Glen Hauenstein, the president of Delta, told investors in July that the airline would expand its artificial intelligence (AI) pilot programme to optimise costs for individual customers. This has led to greater attention to the possibility of sellers setting custom prices based on each customer’s personal information.

Delta has since maintained that AI is only used to enhance its long-standing dynamic pricing system, which allows it to adjust fares to generally balance supply and demand, rather than setting individual fares. It is difficult to understand how AI could be applied to improve those traditional market pricing metrics to the extent that Hauenstein suggested.

Concerns about AI-driven pricing models that favour sellers over consumers continue to exist. To address the massive information gap between buyers and sellers that facilitates this invasive practice, it is essential to confront the lack of consumer privacy protections in United States law. Additionally, consumers must be empowered to defend themselves.

Why bespoke pricing is problematic

With advancements in digital technology and unrestricted collection of customer personal data, sellers can now exploit sophisticated algorithms to violate customer privacy and profit from the outcome. Each customer can have a personal profile that sellers can use to determine whether they are willing and able to pay more than what the traditional supply and demand curves would indicate.

For over a century, sellers have posted their products’ list prices. These prices are uniformly available to all customers, who are anonymous to the seller at the time of posting. To assess demand and adjust the price accordingly, sellers have used market research.

Economists call this ‘consumer surplus’ — the benefit customers gain when they would have been willing to pay more than the list price. The seller reverses the customer’s role by offering custom prices. Individual consumers will no longer be able to see or compare the prices that corporations offer.

However, some customers are not offered lower prices by sellers out of altruism. Sellers want to increase sales and reduce excess inventory to boost overall profit. Historically, they have achieved this through sales. But when the current price is available to all, customers can plan their purchases, look for discounts, and compare prices.

With this strategy, customers who would be willing to pay more but wait for or find a lower price can take advantage of the consumer surplus. By eliminating this option, bespoke pricing allows the seller to keep the excess money from customers.

For decades, airlines have used their market knowledge to develop distinct seat categories at varying prices based on factors like class, time of year, and time of purchase. They expect demand to rise during the holidays or during significant events, and assume that families and individuals are likely to make the majority of their purchases well in advance.

AI-powered ‘invisible hand’

Of course, customised pricing isn’t always unfair. Completed sales in medieval bazaars came from negotiations, where a buyer could evaluate a seller and vice versa. This is still how many large purchases, such as homes and cars, are made.

However, for a modern industrialised economy, individual negotiations generally proved ineffective. List prices, set before sellers knew who would be purchasing, were posted and advertised starting in the 1880s. For consumers, the price tag provided anonymity.
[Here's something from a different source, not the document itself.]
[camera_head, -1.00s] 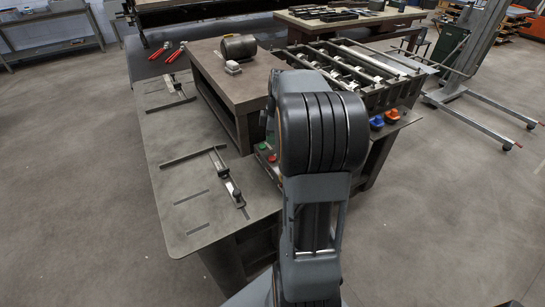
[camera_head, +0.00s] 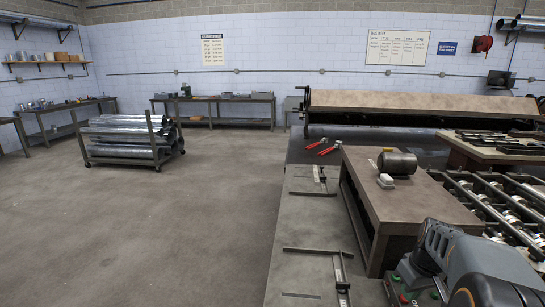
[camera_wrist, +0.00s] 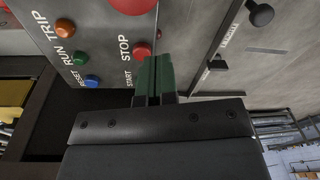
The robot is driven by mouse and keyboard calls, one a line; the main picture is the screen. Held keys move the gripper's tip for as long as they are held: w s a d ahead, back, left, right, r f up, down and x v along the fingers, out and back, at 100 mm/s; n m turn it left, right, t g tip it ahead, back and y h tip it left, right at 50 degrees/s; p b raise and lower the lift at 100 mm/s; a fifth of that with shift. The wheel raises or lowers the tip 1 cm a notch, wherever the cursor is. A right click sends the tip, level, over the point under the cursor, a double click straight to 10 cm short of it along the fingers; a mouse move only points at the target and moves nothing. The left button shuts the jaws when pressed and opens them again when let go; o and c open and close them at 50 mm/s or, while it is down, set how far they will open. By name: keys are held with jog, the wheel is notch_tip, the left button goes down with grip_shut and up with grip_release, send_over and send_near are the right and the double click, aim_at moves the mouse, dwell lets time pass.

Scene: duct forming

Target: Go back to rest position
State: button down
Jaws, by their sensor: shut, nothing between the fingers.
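My gripper (camera_wrist: 154,62) shows in the wrist view, with its two green-tipped fingers shut together and nothing between them. It is in front of a grey control panel (camera_wrist: 105,30). The fingertips overlap the edge of the red STOP button (camera_wrist: 141,49) and sit beside the green START button (camera_wrist: 131,73); I cannot tell whether they touch. In the head view my arm is at the lower right, beside the panel's red and green buttons (camera_head: 405,297). My fingers are hidden there.
A brown bench block (camera_head: 385,205) with a metal cylinder (camera_head: 397,163) stands beside my arm. A roller machine (camera_head: 500,205) is at the right. Red-handled tools (camera_head: 325,147) lie on the table. A cart of ducts (camera_head: 125,140) stands far left; the left floor is open.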

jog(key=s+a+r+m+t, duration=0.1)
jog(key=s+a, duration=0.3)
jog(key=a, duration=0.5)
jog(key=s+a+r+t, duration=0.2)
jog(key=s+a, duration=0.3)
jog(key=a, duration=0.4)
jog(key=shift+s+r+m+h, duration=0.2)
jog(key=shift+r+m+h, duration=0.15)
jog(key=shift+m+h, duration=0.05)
The advent of online commerce gave consumers hope that it would increase their purchasing power by facilitating the comparison of prices and finding desired goods and services. This was true, and it did just that. However, the rise of custom pricing threatens that optimism. A new market for consumer data was created by online commerce, and it has since been gathered, organised, shared, sold, and cross-referenced on a massive scale.

How can consumers avoid giving up control of their personal information? One option is to persuade the government to restrict the use of custom pricing, which the Federal Trade Commission explored in 2024. Congress and state legislatures are currently considering legislation at various stages.
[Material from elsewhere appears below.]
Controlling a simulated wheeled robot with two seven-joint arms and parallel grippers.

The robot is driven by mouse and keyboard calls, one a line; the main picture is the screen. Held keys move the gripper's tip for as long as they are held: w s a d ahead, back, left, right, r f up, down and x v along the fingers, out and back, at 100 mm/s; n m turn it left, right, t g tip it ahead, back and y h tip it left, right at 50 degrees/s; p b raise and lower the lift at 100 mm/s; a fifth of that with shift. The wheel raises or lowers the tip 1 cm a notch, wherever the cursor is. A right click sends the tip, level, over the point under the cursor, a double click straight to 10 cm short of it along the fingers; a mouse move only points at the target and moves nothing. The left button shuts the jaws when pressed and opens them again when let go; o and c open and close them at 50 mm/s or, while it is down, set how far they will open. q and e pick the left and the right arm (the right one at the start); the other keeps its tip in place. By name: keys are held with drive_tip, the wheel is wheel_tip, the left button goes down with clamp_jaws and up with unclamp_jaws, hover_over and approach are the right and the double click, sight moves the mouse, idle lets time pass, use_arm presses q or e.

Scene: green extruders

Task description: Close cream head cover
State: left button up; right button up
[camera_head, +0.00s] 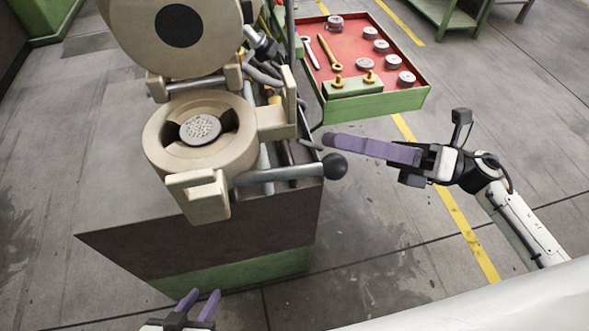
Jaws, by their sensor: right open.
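The cream head cover (208,55) stands open and swung up on its hinge at the top left; it is a round disc with a dark centre. Below it the cream extruder head (157,140) is an open ring with a perforated grey plate (200,129) inside. My right gripper (330,140) is open and empty, right of the head near a lever with a black ball knob (334,166); its purple fingers point left and overlap edge-on. My left gripper (201,294) is open and empty at the bottom edge, below the machine, with its two purple fingers apart.
A green-rimmed red tray (345,70) with several grey discs, a wrench and a yellow tool stands right of the machine. The metal lever bar (280,174) sticks out right from the head. The floor to the right is mostly clear.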

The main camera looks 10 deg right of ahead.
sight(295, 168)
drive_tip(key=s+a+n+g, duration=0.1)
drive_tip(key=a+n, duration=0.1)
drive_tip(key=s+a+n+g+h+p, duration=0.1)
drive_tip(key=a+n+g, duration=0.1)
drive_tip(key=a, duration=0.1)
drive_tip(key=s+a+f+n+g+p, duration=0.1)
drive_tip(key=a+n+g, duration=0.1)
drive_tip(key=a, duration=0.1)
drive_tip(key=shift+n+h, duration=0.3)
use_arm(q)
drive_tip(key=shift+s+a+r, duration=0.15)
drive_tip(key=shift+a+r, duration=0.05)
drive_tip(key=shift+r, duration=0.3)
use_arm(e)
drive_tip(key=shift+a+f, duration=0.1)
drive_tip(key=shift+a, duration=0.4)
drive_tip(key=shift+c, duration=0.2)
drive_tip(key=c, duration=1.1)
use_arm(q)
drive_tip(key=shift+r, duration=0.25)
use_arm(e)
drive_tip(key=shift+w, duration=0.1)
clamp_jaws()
A crucial first step is enacting stricter data privacy legislation. In the absence of legal restrictions, consumers may also choose to address the issue on their own by hiding their identities and limiting seller profiling. For instance, they might use a virtual private network (VPN) to shop online. It will be difficult to return some of the power consumers once had due to bespoke pricing.
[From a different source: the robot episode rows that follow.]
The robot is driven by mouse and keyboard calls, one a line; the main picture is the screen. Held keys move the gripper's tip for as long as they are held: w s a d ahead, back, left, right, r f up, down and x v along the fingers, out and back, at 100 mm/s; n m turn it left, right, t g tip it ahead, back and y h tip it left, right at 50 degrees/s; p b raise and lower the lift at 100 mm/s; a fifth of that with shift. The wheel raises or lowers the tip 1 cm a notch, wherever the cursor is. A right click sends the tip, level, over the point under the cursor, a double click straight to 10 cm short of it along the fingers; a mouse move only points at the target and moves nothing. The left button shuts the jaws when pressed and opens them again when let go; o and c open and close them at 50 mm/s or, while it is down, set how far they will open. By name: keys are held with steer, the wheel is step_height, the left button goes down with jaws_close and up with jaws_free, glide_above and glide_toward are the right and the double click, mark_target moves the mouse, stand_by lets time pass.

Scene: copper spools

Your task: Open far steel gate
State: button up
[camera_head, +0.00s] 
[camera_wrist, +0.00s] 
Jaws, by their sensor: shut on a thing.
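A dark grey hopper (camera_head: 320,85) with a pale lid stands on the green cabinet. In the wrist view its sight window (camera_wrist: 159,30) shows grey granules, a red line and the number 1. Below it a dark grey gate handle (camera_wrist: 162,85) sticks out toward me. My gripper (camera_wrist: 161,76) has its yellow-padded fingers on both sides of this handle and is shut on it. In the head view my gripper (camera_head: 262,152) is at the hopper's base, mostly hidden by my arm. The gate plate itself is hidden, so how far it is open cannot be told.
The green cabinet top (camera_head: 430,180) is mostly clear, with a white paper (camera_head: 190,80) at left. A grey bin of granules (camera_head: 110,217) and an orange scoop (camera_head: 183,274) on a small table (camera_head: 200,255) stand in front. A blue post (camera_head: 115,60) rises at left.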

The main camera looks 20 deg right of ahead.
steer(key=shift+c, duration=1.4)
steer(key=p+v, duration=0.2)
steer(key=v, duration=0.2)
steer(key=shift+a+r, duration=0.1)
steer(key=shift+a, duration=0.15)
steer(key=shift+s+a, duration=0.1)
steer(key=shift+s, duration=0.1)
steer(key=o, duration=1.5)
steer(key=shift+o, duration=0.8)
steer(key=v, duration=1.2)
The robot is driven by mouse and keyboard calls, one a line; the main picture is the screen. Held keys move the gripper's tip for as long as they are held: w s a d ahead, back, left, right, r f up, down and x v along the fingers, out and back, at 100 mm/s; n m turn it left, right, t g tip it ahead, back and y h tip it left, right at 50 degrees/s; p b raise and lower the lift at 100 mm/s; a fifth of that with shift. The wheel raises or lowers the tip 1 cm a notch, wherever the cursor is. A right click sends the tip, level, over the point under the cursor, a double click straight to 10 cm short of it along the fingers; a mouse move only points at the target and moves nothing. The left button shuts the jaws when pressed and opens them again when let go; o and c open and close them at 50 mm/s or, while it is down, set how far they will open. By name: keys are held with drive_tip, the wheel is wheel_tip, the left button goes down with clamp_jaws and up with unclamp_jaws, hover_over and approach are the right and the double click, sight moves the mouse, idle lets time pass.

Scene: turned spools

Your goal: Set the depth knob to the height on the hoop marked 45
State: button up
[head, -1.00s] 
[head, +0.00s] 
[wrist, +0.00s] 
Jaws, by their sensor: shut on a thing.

The industry’s vastly superior financial, technological, and lobbying resources hinder consumers and their advocates. However, for the online marketplace to continue to serve consumers, addressing bespoke pricing in some form is essential.

In addition to individual actions like using VPNs and legislative changes, raising public awareness and promoting digital literacy are equally important in addressing the challenges of custom pricing. Customers often don’t realise that every click, search, and cart abandonment leaves a trail of data that algorithms use to predict and control their purchasing habits.

This lack of transparency exacerbates the power imbalance between buyers and sellers. Public education about the collection, analysis, and monetisation of personal data is crucial. People can only demand greater accountability from businesses profiting from their data and make informed decisions about the tools and platforms they use if they have this knowledge.

Additionally, governments, civil society, and the private sector must work together to create ethical AI frameworks. In automated pricing models, these should prioritise non-discrimination, fairness, and transparency.

The same stringent regulations that apply to food and drug companies because of their potential effects on human health should also apply to businesses using AI in commerce to safeguard economic well-being. Independent audits of algorithmic pricing tools, transparency reports, and unambiguous opt-out procedures should be standard practices, not optional features.

Although the concept of “algorithmic fairness” is gaining traction worldwide, it is still not widely applied in practice. To enforce compliance in this rapidly evolving field, regulatory bodies must have both technical expertise and authority.

Furthermore, businesses that use data ethically and implement fair pricing practices should be rewarded, whether through financial incentives, public recognition, or trust ratings. In the digital economy, fairness will be redefined to benefit consumers, turning it into a competitive advantage rather than an afterthought.

If AI-enabled custom pricing is allowed to continue, it could gradually undermine decades of efforts to create consumer protections. Now is the time to act before custom pricing becomes so deeply ingrained in online sales that its effects are nearly impossible to reverse. Fair pricing should be protected for everyone in the online marketplace, not just the wealthy and powerful.

Experts from Northeastern University in Massachusetts have raised alarms about the risks to consumers. According to Kate Ashley, an associate teaching professor of supply chain and information management at Northeastern, AI flight pricing could reduce transparency, enable discrimination, and give companies too much power over what individuals pay, potentially exploiting travellers without their knowledge.

This observation comes as Delta Air Lines faces scrutiny after revealing plans to use AI to set ticket prices. Critics are questioning whether such technology could lead to personalised pricing that targets consumers based on their data.

Along with Ashley and her Northeastern colleagues, lawmakers have raised concerns as well. Democratic Senators Ruben Gallego, Mark Warner, and Richard Blumenthal asked whether Delta was using AI to set prices based on personal data. If so, they warned, it could lead to fare increases tailored to each customer’s personal “pain point.”

Christo Wilson, a Northeastern professor of computer science and founding member of the university’s Cybersecurity and Privacy Institute, made it clear with these words: “It very much sounded like this was being used for personalised, individual pricing. This is the kind of thing that gets people very upset. It doesn’t sound good.”

AI-driven pricing might make sense for businesses, but it risks taking advantage of consumers who don’t even know it’s happening. When companies use personal data to decide what each person should pay, fairness disappears. Ultimately, Prices should reflect value, not how much someone can be squeezed for. After all, we need rules that protect everyone, not just profits.